Colombia’s interior minister resigns as cracks deepen in President Petro’s coalition
Colombia’s Interior Minister Juan Fernando Cristo, right, speaks with Special Representative and Head of the U.N. Verification Mission in Colombia Carlos Massieu, before an event marking the 8th anniversary of the peace agreement signing with the FARC in Bogota, Colombia, Nov. 21, 2024. (AP Photo/Fernando Vergara, File)
BOGOTA, Colombia (AP) — Colombian Interior Minister Juan Fernando Cristo resigned on Monday as a political crisis shook the government of President Gustavo Petro, following his decision to appoint a controversial political operator as chief of staff.
In a letter posted on X, Cristo said that he wished to pursue objectives such as supporting the implementation of a 2016 peace deal with the Revolutionary Armed Forces of Colombia “without limitations” and wrote that “frustration should not allow Colombia to return to an era of political and social exclusion that generates violence.”
Two government ministers resigned last week after Petro named Armando Benedetti as his chief of staff, and scolded his Cabinet for not executing government programs, in a televised meeting that descended into heated discussions and tearful recriminations.
On Sunday, Petro asked all of his government ministers to resign so that he could select a new Cabinet to tackle several challenges, including a growing security crisis. More than 50,000 people in the northeast of the country were forced to flee their homes in January as fighting surged between rebel groups.
Cristo said that he had informed Petro about his plans to resign last Thursday. In his resignation letter he did not refer to Benedetti’s appointment as chief of staff.
The minister of the environment and the minister of culture also resigned last week, saying in interviews that they did not want to work with Benedetti.
A former senator from Colombia’s Caribbean coast, Benedetti is an experienced political operator who helped raise hundreds of thousands of dollars for Petro’s 2022 presidential campaign, but has also been accused of corruption and violence against women.
Unlike many members of Petro’s Cabinet, Benedetti is not affiliated with left-wing parties, and was once a supporter of the conservative leader Alvaro Uribe.
In 2023 Colombian news magazine Semana published recordings of a heated conversation between Benedetti and one of Petro’s closest aides in which Benedetti claimed he had raised almost $4 million for the Petro campaign and hinted he had obtained the money from illegal sources.
In the recordings, Benedetti threatened to take down the government if he was not rewarded with a Cabinet position for his work during the presidential campaign.
Last week Benedetti was charged with corruption by Colombia’s Supreme Court in a separate case, where he is accused of interfering illegally in government contracts awarded to a digital security company in 2017.

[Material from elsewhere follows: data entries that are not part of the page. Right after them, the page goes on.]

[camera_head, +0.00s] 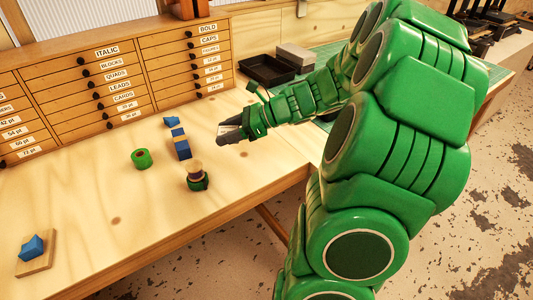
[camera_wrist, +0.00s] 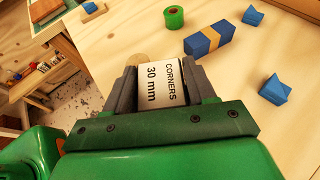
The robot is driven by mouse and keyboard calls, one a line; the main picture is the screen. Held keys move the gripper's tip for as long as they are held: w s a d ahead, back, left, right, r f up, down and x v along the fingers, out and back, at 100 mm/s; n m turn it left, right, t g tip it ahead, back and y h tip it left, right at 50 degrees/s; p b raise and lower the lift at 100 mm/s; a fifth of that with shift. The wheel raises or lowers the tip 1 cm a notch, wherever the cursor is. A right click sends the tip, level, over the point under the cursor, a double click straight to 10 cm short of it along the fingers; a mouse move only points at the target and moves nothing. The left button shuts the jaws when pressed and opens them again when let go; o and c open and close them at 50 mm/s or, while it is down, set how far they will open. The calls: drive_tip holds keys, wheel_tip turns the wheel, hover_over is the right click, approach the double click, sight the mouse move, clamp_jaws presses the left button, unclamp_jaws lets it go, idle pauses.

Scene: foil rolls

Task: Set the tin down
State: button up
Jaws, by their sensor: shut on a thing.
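The tin (camera_wrist: 163,85) has a white label reading "CORNERS 30 mm" in the wrist view. My gripper (camera_wrist: 160,90) is shut on it, with one dark finger on each side. In the head view my gripper (camera_head: 229,131) is over the wooden bench (camera_head: 110,220), and its fingers largely hide the tin. I cannot tell whether the tin touches the bench. A dark green piece with a tan round top (camera_head: 195,178) stands on the bench in front of the gripper, apart from it.
A green ring-shaped roll (camera_head: 141,159), a blue bar with a tan band (camera_head: 181,148) and a small blue piece (camera_head: 171,121) lie left of the gripper. A blue piece on a wooden board (camera_head: 35,263) is front left. Labelled drawers (camera_head: 110,80) line the back. The bench's front middle is clear.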

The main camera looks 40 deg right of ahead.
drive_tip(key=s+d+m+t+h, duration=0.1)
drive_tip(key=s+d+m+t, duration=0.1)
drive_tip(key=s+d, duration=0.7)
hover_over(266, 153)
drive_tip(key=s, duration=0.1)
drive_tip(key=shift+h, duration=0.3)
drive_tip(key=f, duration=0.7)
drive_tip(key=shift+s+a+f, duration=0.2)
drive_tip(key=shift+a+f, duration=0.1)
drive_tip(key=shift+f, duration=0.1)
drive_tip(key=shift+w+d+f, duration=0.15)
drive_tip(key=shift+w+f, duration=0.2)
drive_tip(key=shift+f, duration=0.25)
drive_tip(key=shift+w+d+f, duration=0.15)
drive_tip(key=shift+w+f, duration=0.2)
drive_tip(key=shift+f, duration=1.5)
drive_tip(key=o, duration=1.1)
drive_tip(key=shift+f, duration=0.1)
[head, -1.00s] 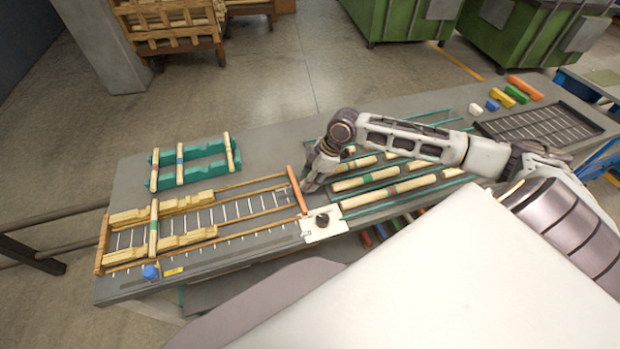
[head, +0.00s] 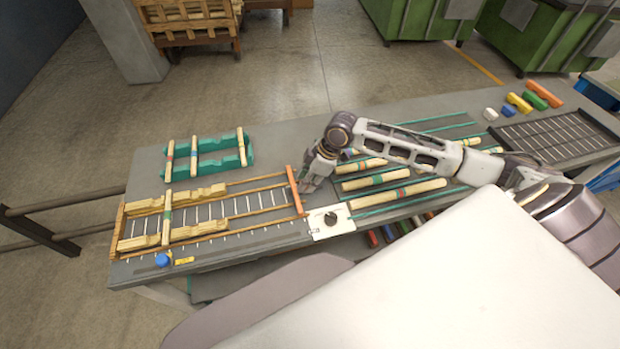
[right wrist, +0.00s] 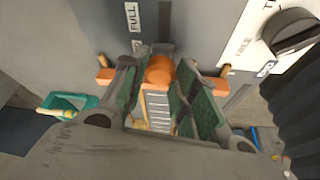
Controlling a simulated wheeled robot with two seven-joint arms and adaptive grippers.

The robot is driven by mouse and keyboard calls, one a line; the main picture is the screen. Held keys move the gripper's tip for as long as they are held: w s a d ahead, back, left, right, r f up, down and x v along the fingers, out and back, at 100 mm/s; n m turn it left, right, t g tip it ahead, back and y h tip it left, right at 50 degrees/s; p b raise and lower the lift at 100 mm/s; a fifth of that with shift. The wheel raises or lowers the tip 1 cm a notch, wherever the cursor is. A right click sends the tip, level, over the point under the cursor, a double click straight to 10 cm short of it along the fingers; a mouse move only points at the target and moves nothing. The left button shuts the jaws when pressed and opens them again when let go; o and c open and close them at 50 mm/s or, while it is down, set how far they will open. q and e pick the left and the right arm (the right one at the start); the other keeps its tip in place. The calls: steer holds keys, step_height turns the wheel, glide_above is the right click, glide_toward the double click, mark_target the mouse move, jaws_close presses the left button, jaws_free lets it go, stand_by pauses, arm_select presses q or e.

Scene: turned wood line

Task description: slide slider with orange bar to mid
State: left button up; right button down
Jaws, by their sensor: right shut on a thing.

Under the Petro administration Benedetti has served as Colombia’s ambassador to Venezuela, and as ambassador to the United Nations Food and Agriculture Organization, a post that had been vacant since 1999.
Last year, Benedetti’s wife filed a police complaint in Madrid, where she claimed that he had ripped off her clothes and threatened her with a knife. She has since retracted the accusations, which Spanish authorities did not pursue due to Benedetti’s diplomatic status at the time.
Some members of Petro’s cabinet have openly criticized Benedetti, saying that he cannot hold such an influential position in their progressive government. Environment Minister Susana Muhamad said during last week’s televised Cabinet meeting that “as a feminist and as a woman,” she would not sit in cabinet meetings with the former senator.
Petro defended Benedetti in the meeting, saying that he believed in second chances, and accusing those who criticized Benedetti’s appointment of being “sectarian” leaders, who are unwilling to build political coalitions.
Sergio Guzmán, a political analyst in Bogota, said that during the 2022 presidential campaign, Benedetti built alliances with politicians on the center and the right which mobilized voters for Petro, despite ideological differences with the left-wing leader.
“Petro is not just looking at the immediate impact of his Cabinet, but how to position a successor for the 2026 (presidential) election,” Guzmán said. “And for that, having a political operator is mission-critical.”